> _What you should do_:
Copy out each line below that has the word "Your" in it.

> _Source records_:
********************

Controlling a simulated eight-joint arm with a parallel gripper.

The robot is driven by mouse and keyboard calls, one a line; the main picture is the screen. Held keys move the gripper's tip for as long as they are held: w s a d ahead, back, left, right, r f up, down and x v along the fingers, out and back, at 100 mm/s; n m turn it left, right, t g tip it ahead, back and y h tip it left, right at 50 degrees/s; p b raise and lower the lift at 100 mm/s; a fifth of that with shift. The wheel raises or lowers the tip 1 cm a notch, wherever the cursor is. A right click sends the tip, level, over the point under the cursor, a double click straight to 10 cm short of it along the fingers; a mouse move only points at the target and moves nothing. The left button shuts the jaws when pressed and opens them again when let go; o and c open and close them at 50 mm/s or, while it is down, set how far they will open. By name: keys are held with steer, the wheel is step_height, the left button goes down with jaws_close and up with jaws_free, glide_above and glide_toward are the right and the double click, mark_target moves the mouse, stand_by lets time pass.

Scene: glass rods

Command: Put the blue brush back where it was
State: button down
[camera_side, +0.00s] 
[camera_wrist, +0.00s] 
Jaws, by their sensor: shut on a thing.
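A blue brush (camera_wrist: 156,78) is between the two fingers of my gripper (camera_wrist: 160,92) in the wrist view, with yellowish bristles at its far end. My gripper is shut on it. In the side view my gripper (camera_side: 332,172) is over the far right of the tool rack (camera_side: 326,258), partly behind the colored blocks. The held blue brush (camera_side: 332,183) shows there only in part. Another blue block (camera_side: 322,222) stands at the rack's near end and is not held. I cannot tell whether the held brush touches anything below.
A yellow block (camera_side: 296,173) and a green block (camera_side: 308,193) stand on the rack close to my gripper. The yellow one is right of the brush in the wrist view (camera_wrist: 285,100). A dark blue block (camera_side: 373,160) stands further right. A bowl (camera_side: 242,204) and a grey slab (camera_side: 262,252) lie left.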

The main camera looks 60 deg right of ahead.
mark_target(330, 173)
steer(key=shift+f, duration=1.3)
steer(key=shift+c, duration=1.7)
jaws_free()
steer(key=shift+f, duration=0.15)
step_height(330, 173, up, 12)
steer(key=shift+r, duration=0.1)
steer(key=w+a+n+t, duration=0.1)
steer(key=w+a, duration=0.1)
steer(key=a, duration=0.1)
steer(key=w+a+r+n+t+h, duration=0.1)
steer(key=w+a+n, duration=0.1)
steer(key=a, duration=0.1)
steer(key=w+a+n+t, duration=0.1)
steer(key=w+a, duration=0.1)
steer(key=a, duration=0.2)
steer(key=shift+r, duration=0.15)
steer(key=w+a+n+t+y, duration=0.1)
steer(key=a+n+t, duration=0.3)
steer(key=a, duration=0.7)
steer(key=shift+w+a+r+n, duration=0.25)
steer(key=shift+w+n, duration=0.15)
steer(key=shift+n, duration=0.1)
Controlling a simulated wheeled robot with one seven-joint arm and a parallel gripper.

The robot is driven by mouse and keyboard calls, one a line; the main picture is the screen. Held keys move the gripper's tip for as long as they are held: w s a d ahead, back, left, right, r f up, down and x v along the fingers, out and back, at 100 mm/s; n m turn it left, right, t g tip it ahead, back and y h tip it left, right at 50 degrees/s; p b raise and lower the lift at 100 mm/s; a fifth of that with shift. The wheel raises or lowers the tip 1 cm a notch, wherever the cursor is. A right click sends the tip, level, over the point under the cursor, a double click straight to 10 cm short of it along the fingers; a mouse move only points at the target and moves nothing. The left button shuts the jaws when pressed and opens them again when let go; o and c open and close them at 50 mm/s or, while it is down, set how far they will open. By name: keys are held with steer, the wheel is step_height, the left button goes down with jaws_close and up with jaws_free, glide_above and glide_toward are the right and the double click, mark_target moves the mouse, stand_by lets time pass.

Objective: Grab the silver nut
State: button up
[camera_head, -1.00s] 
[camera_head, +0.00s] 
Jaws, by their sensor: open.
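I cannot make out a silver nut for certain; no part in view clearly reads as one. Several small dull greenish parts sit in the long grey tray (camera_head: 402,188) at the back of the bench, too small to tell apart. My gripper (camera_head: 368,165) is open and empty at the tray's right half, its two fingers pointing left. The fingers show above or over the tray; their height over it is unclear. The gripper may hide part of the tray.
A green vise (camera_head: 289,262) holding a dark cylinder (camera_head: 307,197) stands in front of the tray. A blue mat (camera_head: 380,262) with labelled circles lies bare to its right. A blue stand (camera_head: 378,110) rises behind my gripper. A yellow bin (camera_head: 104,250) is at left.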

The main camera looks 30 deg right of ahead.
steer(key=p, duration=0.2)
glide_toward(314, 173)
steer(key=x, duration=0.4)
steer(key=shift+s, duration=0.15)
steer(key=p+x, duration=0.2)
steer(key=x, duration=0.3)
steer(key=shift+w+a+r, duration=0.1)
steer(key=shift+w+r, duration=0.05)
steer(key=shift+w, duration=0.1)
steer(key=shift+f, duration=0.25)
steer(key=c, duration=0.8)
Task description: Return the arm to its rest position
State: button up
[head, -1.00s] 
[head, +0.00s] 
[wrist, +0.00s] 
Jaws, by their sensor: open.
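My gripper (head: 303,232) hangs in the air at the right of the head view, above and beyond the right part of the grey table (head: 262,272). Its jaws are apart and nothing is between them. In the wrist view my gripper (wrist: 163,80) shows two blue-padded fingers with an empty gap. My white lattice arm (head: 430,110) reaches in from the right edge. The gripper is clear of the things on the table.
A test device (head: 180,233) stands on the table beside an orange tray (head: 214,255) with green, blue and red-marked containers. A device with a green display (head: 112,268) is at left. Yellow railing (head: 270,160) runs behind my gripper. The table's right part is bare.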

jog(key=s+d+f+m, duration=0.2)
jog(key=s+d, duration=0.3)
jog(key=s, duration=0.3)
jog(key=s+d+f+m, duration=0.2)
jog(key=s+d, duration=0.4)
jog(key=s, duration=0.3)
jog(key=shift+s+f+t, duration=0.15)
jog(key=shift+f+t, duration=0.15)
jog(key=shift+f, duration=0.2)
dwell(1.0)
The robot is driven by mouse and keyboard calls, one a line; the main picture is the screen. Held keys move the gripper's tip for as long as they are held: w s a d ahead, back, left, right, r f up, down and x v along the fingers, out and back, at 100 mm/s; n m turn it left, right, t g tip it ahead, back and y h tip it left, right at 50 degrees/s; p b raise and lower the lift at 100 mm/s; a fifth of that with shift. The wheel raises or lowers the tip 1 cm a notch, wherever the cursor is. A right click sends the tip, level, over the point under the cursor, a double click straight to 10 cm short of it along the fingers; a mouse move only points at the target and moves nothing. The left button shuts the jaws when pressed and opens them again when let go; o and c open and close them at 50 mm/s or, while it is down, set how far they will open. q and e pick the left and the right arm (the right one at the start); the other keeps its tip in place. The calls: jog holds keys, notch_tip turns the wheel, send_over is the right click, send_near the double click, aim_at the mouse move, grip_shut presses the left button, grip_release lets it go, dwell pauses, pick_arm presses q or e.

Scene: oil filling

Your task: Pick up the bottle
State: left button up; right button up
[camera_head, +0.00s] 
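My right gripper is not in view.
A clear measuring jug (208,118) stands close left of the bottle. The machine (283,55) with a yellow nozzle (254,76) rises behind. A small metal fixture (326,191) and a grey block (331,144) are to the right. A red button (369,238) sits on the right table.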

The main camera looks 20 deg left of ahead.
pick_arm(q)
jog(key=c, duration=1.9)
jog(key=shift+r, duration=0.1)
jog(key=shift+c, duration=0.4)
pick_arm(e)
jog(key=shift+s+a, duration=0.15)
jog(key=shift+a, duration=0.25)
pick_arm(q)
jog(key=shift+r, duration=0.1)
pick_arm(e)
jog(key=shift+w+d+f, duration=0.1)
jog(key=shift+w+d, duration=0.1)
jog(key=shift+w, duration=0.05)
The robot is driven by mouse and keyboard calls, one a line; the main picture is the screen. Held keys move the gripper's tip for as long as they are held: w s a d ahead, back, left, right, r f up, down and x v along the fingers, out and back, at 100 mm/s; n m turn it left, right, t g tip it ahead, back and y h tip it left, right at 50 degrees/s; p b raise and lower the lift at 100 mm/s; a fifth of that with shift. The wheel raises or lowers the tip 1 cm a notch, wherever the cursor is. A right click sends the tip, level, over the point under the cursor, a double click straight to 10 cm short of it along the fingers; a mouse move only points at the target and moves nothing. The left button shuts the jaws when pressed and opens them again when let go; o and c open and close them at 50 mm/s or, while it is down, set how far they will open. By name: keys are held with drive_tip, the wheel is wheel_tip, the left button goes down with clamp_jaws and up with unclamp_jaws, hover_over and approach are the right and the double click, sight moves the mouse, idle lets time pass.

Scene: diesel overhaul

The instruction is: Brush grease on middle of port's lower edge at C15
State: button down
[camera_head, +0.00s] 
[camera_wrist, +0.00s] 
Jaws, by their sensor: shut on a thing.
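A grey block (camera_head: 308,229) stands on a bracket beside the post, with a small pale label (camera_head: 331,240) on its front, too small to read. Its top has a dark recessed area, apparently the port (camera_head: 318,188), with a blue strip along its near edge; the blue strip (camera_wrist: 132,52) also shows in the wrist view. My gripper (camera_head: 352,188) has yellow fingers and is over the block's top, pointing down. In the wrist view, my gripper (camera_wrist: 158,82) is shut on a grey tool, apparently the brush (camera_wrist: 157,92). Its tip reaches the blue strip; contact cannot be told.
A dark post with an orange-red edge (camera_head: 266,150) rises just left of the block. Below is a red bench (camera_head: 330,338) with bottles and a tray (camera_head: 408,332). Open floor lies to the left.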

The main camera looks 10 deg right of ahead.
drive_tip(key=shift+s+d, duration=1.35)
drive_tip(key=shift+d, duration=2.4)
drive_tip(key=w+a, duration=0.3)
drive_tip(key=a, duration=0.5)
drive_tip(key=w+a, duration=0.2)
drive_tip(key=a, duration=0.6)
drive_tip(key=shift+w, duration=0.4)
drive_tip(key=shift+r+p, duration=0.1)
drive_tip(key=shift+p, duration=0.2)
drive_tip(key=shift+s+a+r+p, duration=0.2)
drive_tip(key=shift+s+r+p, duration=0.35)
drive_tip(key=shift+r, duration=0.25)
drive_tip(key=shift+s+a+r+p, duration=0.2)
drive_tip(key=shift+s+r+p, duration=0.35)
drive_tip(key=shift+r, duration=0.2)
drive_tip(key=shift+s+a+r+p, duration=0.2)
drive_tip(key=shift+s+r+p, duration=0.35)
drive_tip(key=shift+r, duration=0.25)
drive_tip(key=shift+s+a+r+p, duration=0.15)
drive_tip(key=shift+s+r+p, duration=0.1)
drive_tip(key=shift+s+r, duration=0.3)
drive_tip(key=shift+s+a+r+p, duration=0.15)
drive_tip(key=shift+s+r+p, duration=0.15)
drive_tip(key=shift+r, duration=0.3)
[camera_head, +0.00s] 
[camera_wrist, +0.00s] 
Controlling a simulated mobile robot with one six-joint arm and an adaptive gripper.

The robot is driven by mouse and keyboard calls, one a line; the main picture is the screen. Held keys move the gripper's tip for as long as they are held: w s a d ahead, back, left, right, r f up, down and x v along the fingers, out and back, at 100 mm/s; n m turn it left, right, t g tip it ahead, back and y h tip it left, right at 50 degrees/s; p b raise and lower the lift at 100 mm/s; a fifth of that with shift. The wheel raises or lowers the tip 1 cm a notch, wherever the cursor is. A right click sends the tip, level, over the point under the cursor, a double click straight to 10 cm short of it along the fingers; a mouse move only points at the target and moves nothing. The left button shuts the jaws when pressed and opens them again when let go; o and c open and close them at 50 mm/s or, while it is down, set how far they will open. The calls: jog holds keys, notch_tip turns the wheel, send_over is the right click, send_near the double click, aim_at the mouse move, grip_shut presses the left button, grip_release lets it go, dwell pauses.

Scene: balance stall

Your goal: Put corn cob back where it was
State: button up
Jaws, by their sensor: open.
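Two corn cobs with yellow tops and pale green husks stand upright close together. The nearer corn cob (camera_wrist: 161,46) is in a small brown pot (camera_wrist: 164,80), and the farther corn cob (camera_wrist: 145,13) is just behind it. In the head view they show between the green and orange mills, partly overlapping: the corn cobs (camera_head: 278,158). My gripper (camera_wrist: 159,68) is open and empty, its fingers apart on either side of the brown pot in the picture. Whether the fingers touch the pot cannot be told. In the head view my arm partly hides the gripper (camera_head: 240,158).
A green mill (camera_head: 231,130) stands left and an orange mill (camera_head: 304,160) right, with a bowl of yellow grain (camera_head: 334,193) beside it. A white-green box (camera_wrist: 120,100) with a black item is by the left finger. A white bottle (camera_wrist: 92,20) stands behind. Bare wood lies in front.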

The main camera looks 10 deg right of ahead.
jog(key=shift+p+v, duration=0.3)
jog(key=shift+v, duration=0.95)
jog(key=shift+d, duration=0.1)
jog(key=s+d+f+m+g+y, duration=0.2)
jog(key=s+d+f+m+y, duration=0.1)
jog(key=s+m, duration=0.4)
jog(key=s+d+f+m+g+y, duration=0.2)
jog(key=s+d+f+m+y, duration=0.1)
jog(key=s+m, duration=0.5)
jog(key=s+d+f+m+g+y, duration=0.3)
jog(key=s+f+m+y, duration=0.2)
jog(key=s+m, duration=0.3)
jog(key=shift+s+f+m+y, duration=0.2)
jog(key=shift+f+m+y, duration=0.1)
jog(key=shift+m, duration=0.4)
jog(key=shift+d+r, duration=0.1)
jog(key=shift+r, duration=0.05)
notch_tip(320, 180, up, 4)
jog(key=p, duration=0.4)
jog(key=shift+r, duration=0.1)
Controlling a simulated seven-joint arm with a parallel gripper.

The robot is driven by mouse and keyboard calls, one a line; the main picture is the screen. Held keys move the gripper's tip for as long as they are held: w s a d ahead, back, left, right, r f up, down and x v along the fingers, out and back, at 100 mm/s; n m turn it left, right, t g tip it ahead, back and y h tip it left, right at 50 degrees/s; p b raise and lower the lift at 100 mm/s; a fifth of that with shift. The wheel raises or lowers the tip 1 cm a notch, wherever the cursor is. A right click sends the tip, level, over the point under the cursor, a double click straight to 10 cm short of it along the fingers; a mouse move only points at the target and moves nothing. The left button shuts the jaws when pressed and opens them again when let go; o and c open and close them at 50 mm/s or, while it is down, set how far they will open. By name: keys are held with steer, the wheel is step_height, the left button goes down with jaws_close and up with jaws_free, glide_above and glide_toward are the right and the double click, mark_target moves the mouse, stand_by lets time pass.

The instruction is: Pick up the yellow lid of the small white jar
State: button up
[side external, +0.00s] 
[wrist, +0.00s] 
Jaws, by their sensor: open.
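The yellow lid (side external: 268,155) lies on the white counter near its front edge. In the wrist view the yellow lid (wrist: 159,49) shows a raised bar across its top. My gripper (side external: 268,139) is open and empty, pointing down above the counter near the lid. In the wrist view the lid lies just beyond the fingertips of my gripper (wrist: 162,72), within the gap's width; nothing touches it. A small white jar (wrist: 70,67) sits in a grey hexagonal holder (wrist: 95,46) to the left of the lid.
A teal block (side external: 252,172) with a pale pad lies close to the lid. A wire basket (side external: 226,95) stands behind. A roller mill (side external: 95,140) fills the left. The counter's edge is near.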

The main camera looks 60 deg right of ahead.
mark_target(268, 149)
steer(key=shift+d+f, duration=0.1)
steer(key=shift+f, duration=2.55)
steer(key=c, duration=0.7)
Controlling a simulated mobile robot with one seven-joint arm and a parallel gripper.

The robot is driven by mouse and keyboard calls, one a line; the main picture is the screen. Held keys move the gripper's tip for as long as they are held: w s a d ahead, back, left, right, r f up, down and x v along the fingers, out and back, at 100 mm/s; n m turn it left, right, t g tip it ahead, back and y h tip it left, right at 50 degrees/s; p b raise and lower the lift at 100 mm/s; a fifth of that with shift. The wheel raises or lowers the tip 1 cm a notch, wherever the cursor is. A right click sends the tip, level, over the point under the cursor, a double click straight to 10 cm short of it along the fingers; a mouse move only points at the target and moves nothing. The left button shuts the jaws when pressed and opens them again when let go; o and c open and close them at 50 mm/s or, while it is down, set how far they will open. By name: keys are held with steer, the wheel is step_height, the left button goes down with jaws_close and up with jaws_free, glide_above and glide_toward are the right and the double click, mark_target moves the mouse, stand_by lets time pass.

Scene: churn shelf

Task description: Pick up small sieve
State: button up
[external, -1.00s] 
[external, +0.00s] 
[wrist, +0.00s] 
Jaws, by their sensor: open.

********************

> _The answer_:
Your task: Pick up the bottle
Your goal: Put corn cob back where it was

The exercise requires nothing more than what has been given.